Title: The Iron Ship
Author: K.M. McKinley
Series: The Gates of the World
The order of the world is in turmoil. An age of industry is beginning, an age of machines fuelled by magic. Sprawling cities rise, strange devices stalk the land. New money brings new power. The balance between the Hundred Kingdoms is upset. For the first time in generations the threat of war looms.
In these turbulent days, fortunes can be won. Magic runs strong in the Kressind family. Six siblings strive – one to triumph in a world of men, one to survive murderous intrigue, one to master forbidden sorcery, one to wash away his sins, one to contain the terrible energies of his soul.
And one will do the impossible, by marrying the might of magic and iron in the heart of a great ship, to cross an ocean that cannot be crossed.
The Iron Ship captured me pretty quickly because of its fascinating world-building. Instead of the generic medieval-ish setting, so many fantasy novels go for. The setting reminds more of the industrialization. Just with added necromancy.
Talking of this: Magic takes an active role in the book. It’s not just a vague presence like in some high fantasy novels. Wizards exist in this world and they aren’t even that rare. Now I’m not saying that magic in fantasy always needs to manifest in the form of spell-casting. I’m just saying that I enjoy it if it does happen to manifest in the form of wizards who can raise people from the dead and ask them questions.
There are also amazing characters: the novel mainly revolves around five siblings who have all chosen different careers. A soldier, a playwright, an engineer, a businesswoman and a guider (a wizard who can guide the spirits of the dead into the afterlife…and also do necromancy). The playwright has OCD and depression. This is clearly stated in the text and even influences the plot, something I never saw in a fantasy novel.
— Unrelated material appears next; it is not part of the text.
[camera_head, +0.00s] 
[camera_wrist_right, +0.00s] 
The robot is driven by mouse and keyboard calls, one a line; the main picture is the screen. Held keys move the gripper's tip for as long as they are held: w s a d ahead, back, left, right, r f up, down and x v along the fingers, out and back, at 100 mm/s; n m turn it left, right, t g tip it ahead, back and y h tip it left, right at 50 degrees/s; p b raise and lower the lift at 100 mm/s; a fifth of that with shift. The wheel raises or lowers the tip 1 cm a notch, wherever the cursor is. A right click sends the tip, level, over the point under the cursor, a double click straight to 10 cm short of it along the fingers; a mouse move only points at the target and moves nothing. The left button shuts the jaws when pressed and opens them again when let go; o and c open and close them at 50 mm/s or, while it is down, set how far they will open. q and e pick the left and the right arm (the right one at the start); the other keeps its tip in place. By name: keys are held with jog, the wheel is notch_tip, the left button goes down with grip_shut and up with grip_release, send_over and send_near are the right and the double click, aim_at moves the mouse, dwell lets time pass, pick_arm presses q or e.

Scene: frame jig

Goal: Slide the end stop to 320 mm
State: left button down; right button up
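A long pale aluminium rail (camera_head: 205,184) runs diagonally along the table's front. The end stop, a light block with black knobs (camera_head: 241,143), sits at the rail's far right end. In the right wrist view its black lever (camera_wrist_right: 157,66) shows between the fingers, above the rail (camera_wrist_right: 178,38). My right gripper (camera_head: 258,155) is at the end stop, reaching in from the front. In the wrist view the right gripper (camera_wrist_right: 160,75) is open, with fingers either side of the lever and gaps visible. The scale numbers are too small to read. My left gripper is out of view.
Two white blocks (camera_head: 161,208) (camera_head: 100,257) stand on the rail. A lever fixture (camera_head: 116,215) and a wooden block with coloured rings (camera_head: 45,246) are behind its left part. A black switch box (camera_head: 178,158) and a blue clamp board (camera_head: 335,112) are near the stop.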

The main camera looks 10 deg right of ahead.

Their sibling-relationships are also really well portrayed: they agree, they disagree but they do care about each other.
However, pretty soon there were a few buts that clouded my enjoyment. The world-building was great but it was again a world where women don’t count much. I am getting tired of worlds that have two moons, talking dogs and magic that can reanimate the dead but women being considered as important as men is apparently outside the realm of the possible.
Similarly: the main characters? Two women and almost a dozen men. It’s sad because those two women? They are amazing. (Towards the end a third one appears who will probably become important in the following books but that still doesn’t balance it out).
Then there’s the matter of the plot. For a long time, not that much happens. People move from one place to another. A big ship is built. A fraud is uncovered. A woman invites a man to visit her observatory (both, not a euphemism and very much a euphemism). Vague references to necromancy, magic in general and dead gods are made. I don’t think fantasy always needs to have huge things happening but all this is…well. Very little. And there weren’t even many hints about larger things to come. I kept reading and wondering what would happen eventually but couldn’t do more than make vague guesses. Something must happen with the ship. After arriving at point B something must happen to the character who went there.
And it stays like this for over 3/4 of the book. And then suddenly a lot of things happened. Most of them bad and most of them ended with lots of people dead.
But even then I still didn’t have a much clearer idea of where the plot will be going in the following books. Yes, some things are hinted at but overall it feels more like I read a prologue and the first few chapters of a book instead of all of it.
But despite this, I still enjoyed the book and plan to read the next one (hoping that the pacing will be better). I am unhappy with the treatment of the female characters but most other things are refreshingly different from many generic fantasy-novels. The author’s prose just flows and she manages to convey enough about the world without ever resorting to infodumps.